A especulação sobre o assunto alimentou tanto teorias objetivas sobre o tema, como criou fantasmas internos, sempre tendo como pano de fundo a ameaça iminente de desaparecimento do ofício mais que centenário do publicitário.

Monopólios são bem-vindos?

Dramas a parte, monopólios nunca são bem vindos. Até há muito pouco tempo, a Rede Globo detinha (e de certa forma ainda detém, mas sem a força de antes) o monopólio da audiência no País e estabelecia uma relação ambivalente – jamais explícita – com o mercado publicitário de amor e ódio. Por quê? Simples: porque as mãos invisíveis do monopólio mexiam nas entranhas das regras de mercado.
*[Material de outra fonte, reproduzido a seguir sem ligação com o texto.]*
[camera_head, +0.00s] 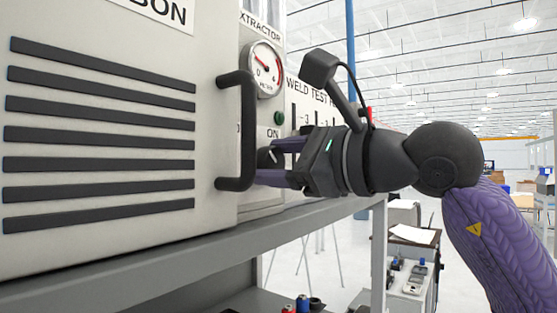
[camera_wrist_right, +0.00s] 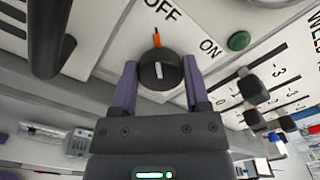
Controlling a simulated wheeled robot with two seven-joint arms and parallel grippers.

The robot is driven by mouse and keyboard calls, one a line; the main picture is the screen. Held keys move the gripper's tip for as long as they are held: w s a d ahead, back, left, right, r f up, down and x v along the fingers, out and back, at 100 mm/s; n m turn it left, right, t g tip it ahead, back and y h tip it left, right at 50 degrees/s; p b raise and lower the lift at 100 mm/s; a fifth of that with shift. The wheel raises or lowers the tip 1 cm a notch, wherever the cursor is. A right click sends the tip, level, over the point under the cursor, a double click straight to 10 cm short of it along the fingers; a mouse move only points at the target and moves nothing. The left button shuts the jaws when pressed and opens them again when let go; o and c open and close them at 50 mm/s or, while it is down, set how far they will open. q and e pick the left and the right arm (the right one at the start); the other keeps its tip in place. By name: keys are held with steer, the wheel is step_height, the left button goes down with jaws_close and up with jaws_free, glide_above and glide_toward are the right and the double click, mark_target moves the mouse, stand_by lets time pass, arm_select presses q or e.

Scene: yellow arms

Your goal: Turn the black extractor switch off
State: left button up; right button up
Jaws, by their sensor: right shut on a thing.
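The black extractor switch (camera_wrist_right: 160,72) is a round knob with a white line on its face, in the middle of the right wrist view. An orange mark (camera_wrist_right: 156,40) lies between it and the word OFF; the word ON is to its upper right. My right gripper (camera_wrist_right: 161,66) is shut on the switch, one purple finger on each side. In the head view, my right gripper (camera_head: 275,162) reaches the panel from the right, and the switch (camera_head: 265,157) is partly hidden by the handle and the fingers. My left gripper is out of view.
A thick black handle (camera_head: 236,130) stands out from the cabinet just left of the gripper. A green button (camera_wrist_right: 239,41) and black sliders (camera_wrist_right: 254,88) are to the right of the switch. A gauge (camera_head: 264,68) is above. A grey shelf edge (camera_head: 200,255) runs below.

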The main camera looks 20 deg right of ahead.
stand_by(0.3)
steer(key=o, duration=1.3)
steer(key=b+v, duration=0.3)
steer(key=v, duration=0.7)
Para os “velhos de guerra” como eu, é mais do que sabido que a Rede Globo acabou sendo peça-chave para o desenvolvimento do mercado publicitário no Brasil e protegeu todos os players na manutenção ética do ecossistema da publicidade. Mas poderia não ter sido assim. 

Não vale a pena entrar aqui na discussão dos benefícios e malefícios da já velha relação monopolista analógica no mundo da publicidade brasileira, mas é boa ideia, isto sim, falar dessa nova condição monopolista do mercado digital sob Zuckerberg. Agora, com foco na realidade nova: se antes as emissoras tradicionais não podiam ter relações comerciais diretas com os anunciantes, seja por regulação da lei ou até mesmo por uma regulação moral, as plataformas digitais agora podem.   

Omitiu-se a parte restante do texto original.